Elia with Teresa, Poppi, and Dorris in 1946

Comments

Liza Dolensky

Let me just wipe away a few tears.

My condolences to this remarkable woman’s family. The talent this woman had is just breathtaking. What a gift they have shared. Wow!

One doesn’t see talent and beauty like this everyday. This is art…..

Liza Dolensky

Fascinating, what a beautiful talented lady.
I love how she just whipped up that red dress in one day.

Liza Dolensky

Im Italian and I really like this story!!

Liza Dolensky

Liza, thank you for this beautiful article. I am truly teary-eyed over it. Of course I knew all of what you wrote but it is a lot different seeing someone else say it vs. my thinking it. I truly appreciate the knowledge you shared over some of her things, the official name or origin of which we did not know – fabrics, fur types, the maker of her little gold lamé purse. (Liza saw the person and immediately knew who the maker was, and opened it to show us the hidden label proving she knew exactly what she was talking about!) Thank you so much for being part of her memorial.

Liza Dolensky

Hi, a friend sent me this article, since I am a dressmaker/ costume designer for a legitimate theatre company.
I of course design my own clothes.

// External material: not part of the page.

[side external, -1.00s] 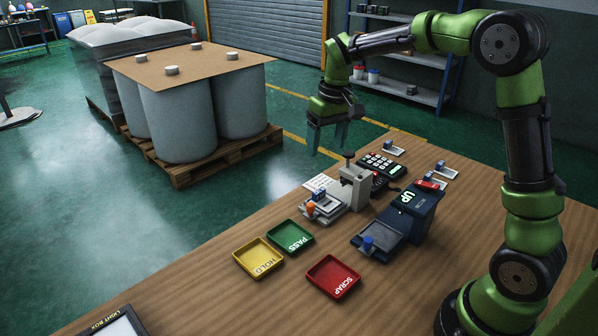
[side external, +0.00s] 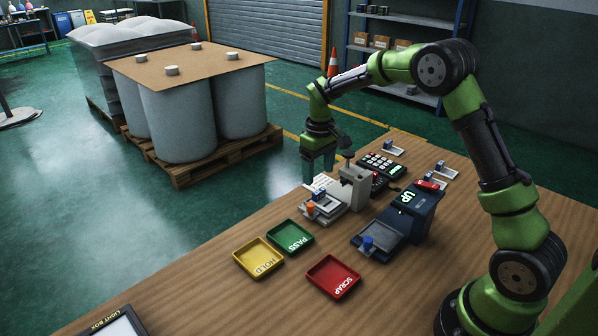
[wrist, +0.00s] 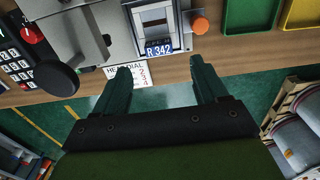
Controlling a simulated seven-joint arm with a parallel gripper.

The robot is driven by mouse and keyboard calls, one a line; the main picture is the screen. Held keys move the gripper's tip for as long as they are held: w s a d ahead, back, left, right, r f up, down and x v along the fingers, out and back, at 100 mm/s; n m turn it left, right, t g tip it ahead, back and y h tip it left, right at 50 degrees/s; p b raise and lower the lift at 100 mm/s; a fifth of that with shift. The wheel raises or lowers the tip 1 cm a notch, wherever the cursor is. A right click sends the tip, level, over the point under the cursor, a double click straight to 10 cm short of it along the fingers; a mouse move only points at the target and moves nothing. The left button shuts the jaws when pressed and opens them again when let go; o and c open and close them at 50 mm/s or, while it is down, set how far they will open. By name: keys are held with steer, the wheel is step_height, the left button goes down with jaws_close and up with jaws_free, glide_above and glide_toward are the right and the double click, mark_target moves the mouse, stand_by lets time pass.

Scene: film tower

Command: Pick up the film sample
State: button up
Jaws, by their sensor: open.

My favorite eras are 30’s-50’s. I often use them in our plays that require period styles. I Have in the past,given away clothes that I made over the years. I still have a very crowded closet however. But these pictures have me rethinking keeping things to leave for my grand daughter in law, I am 78 And size 6 as is she. She loves my clothes and is always " borrowing my stuff. She wears them well, as they suit her figure.
My friend who sent me this article, though much younger shares my appreciation for beautiful fine vintage clothing. This is an art form that has been obscured by mass production.
My skills and education along with a natural artistic talent was a normal aspect of upbringing. My my mother, her mother and “sew” on.
Fashion is time travel. A beautiful expression of history.